------ Given material

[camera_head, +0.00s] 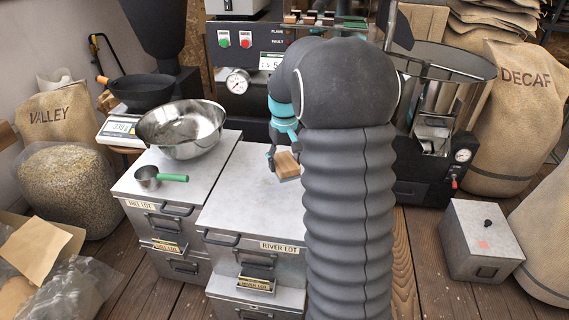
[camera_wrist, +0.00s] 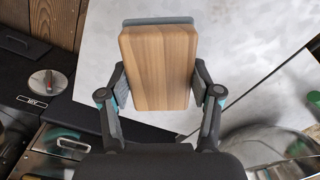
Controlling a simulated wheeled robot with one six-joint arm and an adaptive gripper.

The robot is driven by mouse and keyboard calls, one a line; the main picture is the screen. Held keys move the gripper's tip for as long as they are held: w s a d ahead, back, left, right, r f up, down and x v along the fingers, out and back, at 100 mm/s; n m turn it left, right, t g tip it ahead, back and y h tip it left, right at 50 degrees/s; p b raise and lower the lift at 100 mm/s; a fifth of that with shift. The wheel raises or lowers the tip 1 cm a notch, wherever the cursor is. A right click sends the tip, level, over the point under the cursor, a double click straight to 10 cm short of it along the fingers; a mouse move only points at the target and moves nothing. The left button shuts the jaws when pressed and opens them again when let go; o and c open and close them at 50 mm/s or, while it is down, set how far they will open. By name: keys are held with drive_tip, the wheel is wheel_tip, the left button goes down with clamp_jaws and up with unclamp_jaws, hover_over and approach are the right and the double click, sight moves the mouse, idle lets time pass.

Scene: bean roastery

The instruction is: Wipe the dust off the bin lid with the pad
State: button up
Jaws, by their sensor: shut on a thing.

------------

▶ What to do:
Which lines of the data include "with"? Copy each of them.

▶ Full solution:
Controlling a simulated wheeled robot with one six-joint arm and an adaptive gripper.
The robot is driven by mouse and keyboard calls, one a line; the main picture is the screen. Held keys move the gripper's tip for as long as they are held: w s a d ahead, back, left, right, r f up, down and x v along the fingers, out and back, at 100 mm/s; n m turn it left, right, t g tip it ahead, back and y h tip it left, right at 50 degrees/s; p b raise and lower the lift at 100 mm/s; a fifth of that with shift. The wheel raises or lowers the tip 1 cm a notch, wherever the cursor is. A right click sends the tip, level, over the point under the cursor, a double click straight to 10 cm short of it along the fingers; a mouse move only points at the target and moves nothing. The left button shuts the jaws when pressed and opens them again when let go; o and c open and close them at 50 mm/s or, while it is down, set how far they will open. By name: keys are held with drive_tip, the wheel is wheel_tip, the left button goes down with clamp_jaws and up with unclamp_jaws, hover_over and approach are the right and the double click, sight moves the mouse, idle lets time pass.
The instruction is: Wipe the dust off the bin lid with the pad

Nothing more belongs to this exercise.